▶ _Exercise task_
Nothing should be output except the lines from the one containing "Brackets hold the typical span" through the one containing "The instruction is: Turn", both ends included, each repeated exactly.

▶ _Stored data_
+ + + + + + +
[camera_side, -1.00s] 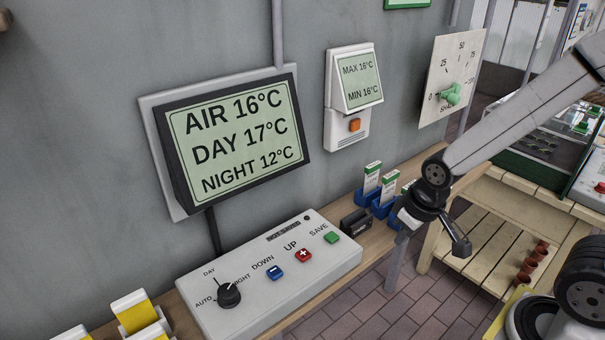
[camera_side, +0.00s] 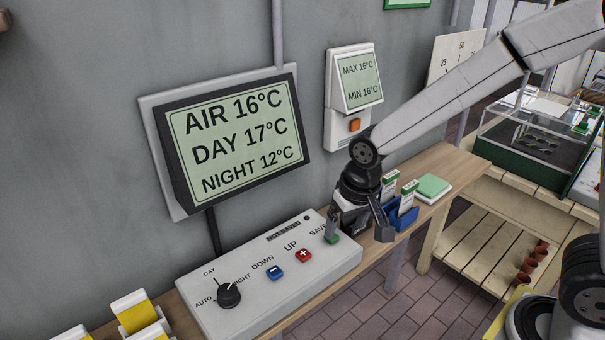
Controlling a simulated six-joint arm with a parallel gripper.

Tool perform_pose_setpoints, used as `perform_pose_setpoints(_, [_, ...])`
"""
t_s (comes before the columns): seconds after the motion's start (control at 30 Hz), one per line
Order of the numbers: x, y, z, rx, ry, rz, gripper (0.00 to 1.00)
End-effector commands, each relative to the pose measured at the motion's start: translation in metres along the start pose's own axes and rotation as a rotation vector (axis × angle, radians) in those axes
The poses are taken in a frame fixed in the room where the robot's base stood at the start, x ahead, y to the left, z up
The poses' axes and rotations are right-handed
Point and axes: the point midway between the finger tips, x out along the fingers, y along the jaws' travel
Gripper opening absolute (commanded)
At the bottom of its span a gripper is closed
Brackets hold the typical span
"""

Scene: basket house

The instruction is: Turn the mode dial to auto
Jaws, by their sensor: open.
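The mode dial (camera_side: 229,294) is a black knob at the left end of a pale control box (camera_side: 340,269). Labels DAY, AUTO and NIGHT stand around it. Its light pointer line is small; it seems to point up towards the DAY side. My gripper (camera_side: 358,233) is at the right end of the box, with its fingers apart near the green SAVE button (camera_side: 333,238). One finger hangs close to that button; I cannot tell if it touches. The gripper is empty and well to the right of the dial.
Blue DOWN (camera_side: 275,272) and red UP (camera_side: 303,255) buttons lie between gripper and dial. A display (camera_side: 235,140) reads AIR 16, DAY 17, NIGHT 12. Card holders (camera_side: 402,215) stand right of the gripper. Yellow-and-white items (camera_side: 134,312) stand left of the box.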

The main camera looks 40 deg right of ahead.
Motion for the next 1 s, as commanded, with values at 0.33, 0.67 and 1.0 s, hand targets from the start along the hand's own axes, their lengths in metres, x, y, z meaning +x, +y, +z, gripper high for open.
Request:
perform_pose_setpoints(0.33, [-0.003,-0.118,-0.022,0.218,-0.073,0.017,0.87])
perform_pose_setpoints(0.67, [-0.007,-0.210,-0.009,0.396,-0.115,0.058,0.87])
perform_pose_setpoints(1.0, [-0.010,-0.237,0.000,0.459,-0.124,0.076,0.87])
+ + + + + + +
▶ _Solution to the exercise_
Brackets hold the typical span
"""

Scene: basket house

The instruction is: Turn the mode dial to auto

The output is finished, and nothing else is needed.